Narrow the data below down to the lines containing "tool".

_ _ _

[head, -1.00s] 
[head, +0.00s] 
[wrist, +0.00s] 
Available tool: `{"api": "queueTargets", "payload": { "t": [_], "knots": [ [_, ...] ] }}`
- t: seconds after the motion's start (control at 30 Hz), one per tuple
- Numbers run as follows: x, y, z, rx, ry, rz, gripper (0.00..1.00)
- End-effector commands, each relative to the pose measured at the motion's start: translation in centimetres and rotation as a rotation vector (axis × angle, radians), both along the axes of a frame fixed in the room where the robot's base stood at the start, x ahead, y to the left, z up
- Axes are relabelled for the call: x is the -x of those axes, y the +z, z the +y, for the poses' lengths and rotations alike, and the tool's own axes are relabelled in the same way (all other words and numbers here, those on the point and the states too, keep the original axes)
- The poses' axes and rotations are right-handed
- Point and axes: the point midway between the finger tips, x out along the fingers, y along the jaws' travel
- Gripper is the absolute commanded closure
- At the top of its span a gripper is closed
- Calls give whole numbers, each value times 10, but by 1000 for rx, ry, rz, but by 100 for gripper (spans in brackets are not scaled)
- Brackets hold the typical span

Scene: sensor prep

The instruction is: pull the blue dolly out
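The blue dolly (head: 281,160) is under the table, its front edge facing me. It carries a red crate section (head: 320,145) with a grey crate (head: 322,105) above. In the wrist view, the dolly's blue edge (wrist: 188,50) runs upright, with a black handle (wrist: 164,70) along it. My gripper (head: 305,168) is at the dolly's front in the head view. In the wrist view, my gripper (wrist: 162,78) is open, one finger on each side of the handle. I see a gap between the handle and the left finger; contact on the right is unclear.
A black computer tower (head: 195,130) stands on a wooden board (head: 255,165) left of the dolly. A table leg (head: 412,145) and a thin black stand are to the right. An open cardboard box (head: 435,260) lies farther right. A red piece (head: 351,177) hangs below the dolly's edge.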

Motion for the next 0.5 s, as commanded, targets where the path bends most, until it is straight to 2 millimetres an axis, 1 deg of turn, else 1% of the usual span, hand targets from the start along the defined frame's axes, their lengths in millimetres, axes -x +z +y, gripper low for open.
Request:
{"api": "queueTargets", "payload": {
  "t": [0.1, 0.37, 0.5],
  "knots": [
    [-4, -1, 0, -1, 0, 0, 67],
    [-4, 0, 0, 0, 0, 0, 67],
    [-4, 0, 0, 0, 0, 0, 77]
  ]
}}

_ _ _

## [Output below]
Available tool: `{"api": "queueTargets", "payload": { "t": [_], "knots": [ [_, ...] ] }}`
- Axes are relabelled for the call: x is the -x of those axes, y the +z, z the +y, for the poses' lengths and rotations alike, and the tool's own axes are relabelled in the same way (all other words and numbers here, those on the point and the states too, keep the original axes)

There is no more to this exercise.